Exercise prompt: Pictures in the entries below are excluded; copy only the lines from the one containing "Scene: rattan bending" to the one containing "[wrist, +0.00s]", both included.

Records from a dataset
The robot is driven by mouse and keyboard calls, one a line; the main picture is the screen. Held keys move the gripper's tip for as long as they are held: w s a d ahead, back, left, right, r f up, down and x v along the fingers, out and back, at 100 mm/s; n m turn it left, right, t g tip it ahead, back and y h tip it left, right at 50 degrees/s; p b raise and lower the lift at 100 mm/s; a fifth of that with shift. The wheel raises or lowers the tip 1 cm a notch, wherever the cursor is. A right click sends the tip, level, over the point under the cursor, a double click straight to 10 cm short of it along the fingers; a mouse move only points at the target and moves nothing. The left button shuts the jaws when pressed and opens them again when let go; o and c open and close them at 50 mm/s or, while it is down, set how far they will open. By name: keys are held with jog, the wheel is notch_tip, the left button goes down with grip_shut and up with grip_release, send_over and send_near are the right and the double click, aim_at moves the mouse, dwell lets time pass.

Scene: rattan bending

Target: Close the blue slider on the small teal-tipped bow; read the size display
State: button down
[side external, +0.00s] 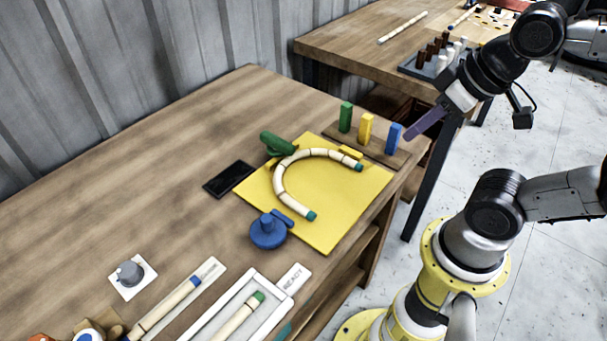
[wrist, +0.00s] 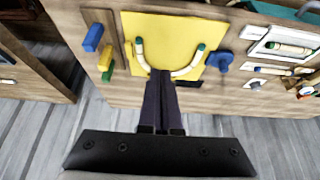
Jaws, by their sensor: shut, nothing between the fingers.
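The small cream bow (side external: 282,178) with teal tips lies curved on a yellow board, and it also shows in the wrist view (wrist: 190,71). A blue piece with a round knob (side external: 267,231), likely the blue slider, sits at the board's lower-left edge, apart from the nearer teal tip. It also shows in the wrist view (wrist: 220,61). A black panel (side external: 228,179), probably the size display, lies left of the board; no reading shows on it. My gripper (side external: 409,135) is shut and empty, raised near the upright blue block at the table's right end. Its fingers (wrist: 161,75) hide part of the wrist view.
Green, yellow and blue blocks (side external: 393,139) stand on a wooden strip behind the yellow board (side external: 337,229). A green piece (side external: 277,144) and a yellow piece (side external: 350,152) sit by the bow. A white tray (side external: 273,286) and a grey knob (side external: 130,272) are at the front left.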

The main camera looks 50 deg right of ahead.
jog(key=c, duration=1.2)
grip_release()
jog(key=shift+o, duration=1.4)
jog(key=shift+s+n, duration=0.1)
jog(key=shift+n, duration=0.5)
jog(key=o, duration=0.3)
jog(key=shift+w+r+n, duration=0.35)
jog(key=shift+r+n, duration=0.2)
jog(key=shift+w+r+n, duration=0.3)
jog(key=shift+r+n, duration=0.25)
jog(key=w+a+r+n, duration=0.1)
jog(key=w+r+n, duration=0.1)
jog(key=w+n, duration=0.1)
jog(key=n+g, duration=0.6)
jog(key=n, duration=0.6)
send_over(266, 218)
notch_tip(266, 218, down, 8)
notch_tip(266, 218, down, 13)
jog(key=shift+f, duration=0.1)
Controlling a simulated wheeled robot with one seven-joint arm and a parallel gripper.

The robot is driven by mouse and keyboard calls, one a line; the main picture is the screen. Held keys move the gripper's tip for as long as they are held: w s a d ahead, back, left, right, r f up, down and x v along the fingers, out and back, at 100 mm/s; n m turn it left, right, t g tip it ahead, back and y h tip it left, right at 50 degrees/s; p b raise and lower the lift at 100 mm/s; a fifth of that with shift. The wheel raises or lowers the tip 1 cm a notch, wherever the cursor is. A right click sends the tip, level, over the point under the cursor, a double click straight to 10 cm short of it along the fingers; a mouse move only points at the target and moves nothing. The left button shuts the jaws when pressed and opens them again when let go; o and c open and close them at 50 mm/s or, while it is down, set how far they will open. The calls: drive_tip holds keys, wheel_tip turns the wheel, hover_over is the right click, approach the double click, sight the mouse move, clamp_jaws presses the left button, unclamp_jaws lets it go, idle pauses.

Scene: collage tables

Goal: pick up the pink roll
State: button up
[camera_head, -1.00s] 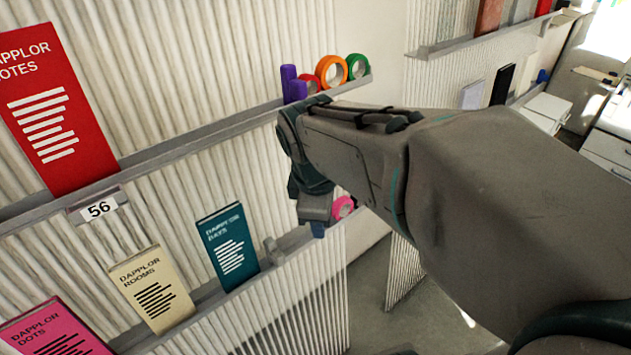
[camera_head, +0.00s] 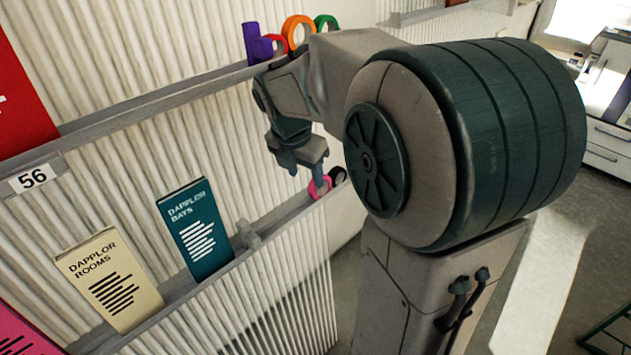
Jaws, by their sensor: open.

Result:
Scene: rattan bending

Target: Close the blue slider on the small teal-tipped bow; read the size display
State: button down
[side external, +0.00s] 
[wrist, +0.00s] 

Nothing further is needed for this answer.